Work to do: Take the records underneath and set them down exactly.

Data for the task:
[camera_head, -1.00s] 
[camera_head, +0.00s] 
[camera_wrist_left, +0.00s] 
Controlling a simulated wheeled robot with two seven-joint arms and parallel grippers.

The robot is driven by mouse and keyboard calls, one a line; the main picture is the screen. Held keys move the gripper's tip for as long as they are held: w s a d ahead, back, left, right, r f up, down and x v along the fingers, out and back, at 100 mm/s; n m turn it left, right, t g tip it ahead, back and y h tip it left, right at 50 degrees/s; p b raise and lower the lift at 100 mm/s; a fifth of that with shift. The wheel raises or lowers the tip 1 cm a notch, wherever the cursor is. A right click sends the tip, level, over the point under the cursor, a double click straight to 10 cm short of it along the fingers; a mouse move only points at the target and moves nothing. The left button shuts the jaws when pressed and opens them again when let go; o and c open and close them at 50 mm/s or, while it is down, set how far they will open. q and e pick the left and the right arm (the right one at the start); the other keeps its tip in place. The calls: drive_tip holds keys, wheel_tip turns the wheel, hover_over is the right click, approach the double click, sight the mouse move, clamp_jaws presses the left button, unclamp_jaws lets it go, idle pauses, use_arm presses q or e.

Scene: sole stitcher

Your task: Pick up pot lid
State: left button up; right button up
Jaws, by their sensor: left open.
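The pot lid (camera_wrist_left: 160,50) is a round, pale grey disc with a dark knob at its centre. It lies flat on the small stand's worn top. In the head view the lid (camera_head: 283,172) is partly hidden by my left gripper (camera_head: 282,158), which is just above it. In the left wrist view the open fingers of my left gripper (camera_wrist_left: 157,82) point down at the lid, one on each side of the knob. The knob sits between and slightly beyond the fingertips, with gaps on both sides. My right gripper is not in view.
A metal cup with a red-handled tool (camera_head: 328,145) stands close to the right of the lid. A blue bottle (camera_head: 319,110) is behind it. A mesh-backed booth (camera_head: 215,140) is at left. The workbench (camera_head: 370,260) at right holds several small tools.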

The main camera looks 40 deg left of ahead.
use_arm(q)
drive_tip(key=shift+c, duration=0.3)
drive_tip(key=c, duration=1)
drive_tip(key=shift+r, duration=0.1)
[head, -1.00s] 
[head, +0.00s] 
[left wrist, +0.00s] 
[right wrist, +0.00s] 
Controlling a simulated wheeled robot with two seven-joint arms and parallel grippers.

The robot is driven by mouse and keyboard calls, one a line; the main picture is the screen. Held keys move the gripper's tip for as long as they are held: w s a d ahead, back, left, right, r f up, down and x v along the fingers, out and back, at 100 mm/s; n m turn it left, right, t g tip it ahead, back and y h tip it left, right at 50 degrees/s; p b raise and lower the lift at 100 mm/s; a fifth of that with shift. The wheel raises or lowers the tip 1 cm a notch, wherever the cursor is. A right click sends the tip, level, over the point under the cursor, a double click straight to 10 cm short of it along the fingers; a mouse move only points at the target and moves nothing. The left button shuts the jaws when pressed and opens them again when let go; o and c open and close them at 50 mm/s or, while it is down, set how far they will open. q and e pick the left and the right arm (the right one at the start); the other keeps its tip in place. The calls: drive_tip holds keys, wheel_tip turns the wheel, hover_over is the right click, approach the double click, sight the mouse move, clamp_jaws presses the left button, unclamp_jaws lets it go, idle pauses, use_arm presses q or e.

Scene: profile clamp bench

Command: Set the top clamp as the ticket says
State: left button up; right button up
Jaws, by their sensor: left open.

Problem solution:
[camera_head, -1.00s] 
[camera_head, +0.00s] 
[camera_wrist_left, +0.00s] 
Controlling a simulated wheeled robot with two seven-joint arms and parallel grippers.

The robot is driven by mouse and keyboard calls, one a line; the main picture is the screen. Held keys move the gripper's tip for as long as they are held: w s a d ahead, back, left, right, r f up, down and x v along the fingers, out and back, at 100 mm/s; n m turn it left, right, t g tip it ahead, back and y h tip it left, right at 50 degrees/s; p b raise and lower the lift at 100 mm/s; a fifth of that with shift. The wheel raises or lowers the tip 1 cm a notch, wherever the cursor is. A right click sends the tip, level, over the point under the cursor, a double click straight to 10 cm short of it along the fingers; a mouse move only points at the target and moves nothing. The left button shuts the jaws when pressed and opens them again when let go; o and c open and close them at 50 mm/s or, while it is down, set how far they will open. q and e pick the left and the right arm (the right one at the start); the other keeps its tip in place. The calls: drive_tip holds keys, wheel_tip turns the wheel, hover_over is the right click, approach the double click, sight the mouse move, clamp_jaws presses the left button, unclamp_jaws lets it go, idle pauses, use_arm presses q or e.

Scene: sole stitcher

Your task: Pick up pot lid
State: left button up; right button up
Jaws, by their sensor: left open.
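The pot lid (camera_wrist_left: 160,50) is a round, pale grey disc with a dark knob at its centre. It lies flat on the small stand's worn top. In the head view the lid (camera_head: 283,172) is partly hidden by my left gripper (camera_head: 282,158), which is just above it. In the left wrist view the open fingers of my left gripper (camera_wrist_left: 157,82) point down at the lid, one on each side of the knob. The knob sits between and slightly beyond the fingertips, with gaps on both sides. My right gripper is not in view.
A metal cup with a red-handled tool (camera_head: 328,145) stands close to the right of the lid. A blue bottle (camera_head: 319,110) is behind it. A mesh-backed booth (camera_head: 215,140) is at left. The workbench (camera_head: 370,260) at right holds several small tools.

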The main camera looks 40 deg left of ahead.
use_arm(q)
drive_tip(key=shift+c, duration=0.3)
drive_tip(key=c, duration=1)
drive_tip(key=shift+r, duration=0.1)
[head, -1.00s] 
[head, +0.00s] 
[left wrist, +0.00s] 
[right wrist, +0.00s] 
Controlling a simulated wheeled robot with two seven-joint arms and parallel grippers.

The robot is driven by mouse and keyboard calls, one a line; the main picture is the screen. Held keys move the gripper's tip for as long as they are held: w s a d ahead, back, left, right, r f up, down and x v along the fingers, out and back, at 100 mm/s; n m turn it left, right, t g tip it ahead, back and y h tip it left, right at 50 degrees/s; p b raise and lower the lift at 100 mm/s; a fifth of that with shift. The wheel raises or lowers the tip 1 cm a notch, wherever the cursor is. A right click sends the tip, level, over the point under the cursor, a double click straight to 10 cm short of it along the fingers; a mouse move only points at the target and moves nothing. The left button shuts the jaws when pressed and opens them again when let go; o and c open and close them at 50 mm/s or, while it is down, set how far they will open. q and e pick the left and the right arm (the right one at the start); the other keeps its tip in place. The calls: drive_tip holds keys, wheel_tip turns the wheel, hover_over is the right click, approach the double click, sight the mouse move, clamp_jaws presses the left button, unclamp_jaws lets it go, idle pauses, use_arm presses q or e.

Scene: profile clamp bench

Command: Set the top clamp as the ticket says
State: left button up; right button up
Jaws, by their sensor: left open.

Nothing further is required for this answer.